Le marché s’organise autour de l’adéquation entre une offre différenciée et structurée et une demande de même nature résultant de la mise en relation entre les caractéristiques objectives du produit (de la maison quoi ! !) et les représentations des ‘habitus’ qui en structurent la perception et l’appréciation.

Par ailleurs, sous apparence de respecter les goûts des consommateurs, les entreprises façonnent leur stratégie en donnant à leur production industrielle un ‘vernis’ traditionnel. Ainsi, la production produit la consommation et pour se faire les entreprises utilisent la publicité, véritable piège sélectif.


L’espace des acheteurs et la genèse locale des préférences

Les préférences des agents dépendent de la position occupée dans l’espace social et ainsi s’établissent en fonction de différents facteurs et de leur importance relative : capital économique et culturel, mais aussi structure du capital, trajectoire sociale, nombre d’enfants etc.… (ces préférences évoluant dans le temps à travers l’origine sociale et géographique). La structure du capital i.e le poids réel du capital économique et culturel prend ici toute son importance dans le sens où l’enquête montre que l’accession à la propriété connaît son accroissement le plus marqué dans la région de l’espace social où le capital culturel prend le pas sur le capital économique.

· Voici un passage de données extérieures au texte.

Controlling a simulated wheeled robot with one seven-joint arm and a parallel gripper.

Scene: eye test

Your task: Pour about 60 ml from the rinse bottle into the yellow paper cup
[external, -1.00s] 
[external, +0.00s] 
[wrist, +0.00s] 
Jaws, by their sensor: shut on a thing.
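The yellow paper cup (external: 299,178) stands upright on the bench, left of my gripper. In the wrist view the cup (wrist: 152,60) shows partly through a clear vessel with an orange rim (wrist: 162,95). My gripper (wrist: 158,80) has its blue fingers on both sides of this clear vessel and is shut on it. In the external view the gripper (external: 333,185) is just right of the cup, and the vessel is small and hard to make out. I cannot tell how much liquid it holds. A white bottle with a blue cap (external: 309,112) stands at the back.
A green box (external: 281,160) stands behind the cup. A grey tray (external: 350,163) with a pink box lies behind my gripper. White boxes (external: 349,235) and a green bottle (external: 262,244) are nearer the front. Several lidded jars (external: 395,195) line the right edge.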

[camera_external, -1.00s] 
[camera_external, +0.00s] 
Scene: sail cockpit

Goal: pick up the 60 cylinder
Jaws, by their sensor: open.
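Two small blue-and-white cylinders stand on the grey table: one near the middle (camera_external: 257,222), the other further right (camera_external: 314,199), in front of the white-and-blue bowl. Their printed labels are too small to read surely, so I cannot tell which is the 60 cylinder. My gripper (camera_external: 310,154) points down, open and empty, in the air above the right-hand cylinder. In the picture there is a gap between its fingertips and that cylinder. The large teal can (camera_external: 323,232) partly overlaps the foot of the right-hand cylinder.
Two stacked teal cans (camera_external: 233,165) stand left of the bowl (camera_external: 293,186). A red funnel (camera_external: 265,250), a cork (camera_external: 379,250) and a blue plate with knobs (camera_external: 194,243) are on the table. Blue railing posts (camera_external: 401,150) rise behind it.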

La logique spécifique du champ de production

La logique du marché repose sur les notions de champ de force (ici des constructeurs, définissant le principe de luttes au sein du champ) et de lois générales de fonctionnement. L’espace du champ (que ce soit des constructeurs ou des agents économiques précités, i. e les consommateurs) se définit par la structure de la distribution des atouts des différentes catégories sociales concernées.
Au sein de la production de maisons individuelles, des différences très marquées entre les entreprises (par rapport à d’autres secteurs de production économique) peuvent être mises à jour : taille, mode de financement ou de fabrication, stratégies de commercialisation etc…. Ces différences façonnent la structure du rapport de force au sein du champ et ainsi la concurrence. Face aux grandes entreprises misant sur la fabrication de masse industrielle (investissement symbolique faible), on trouve de petites entreprises positionnées sur des micro marchés axés essentiellement sur les traditions locales et par conséquent sur le symbolique.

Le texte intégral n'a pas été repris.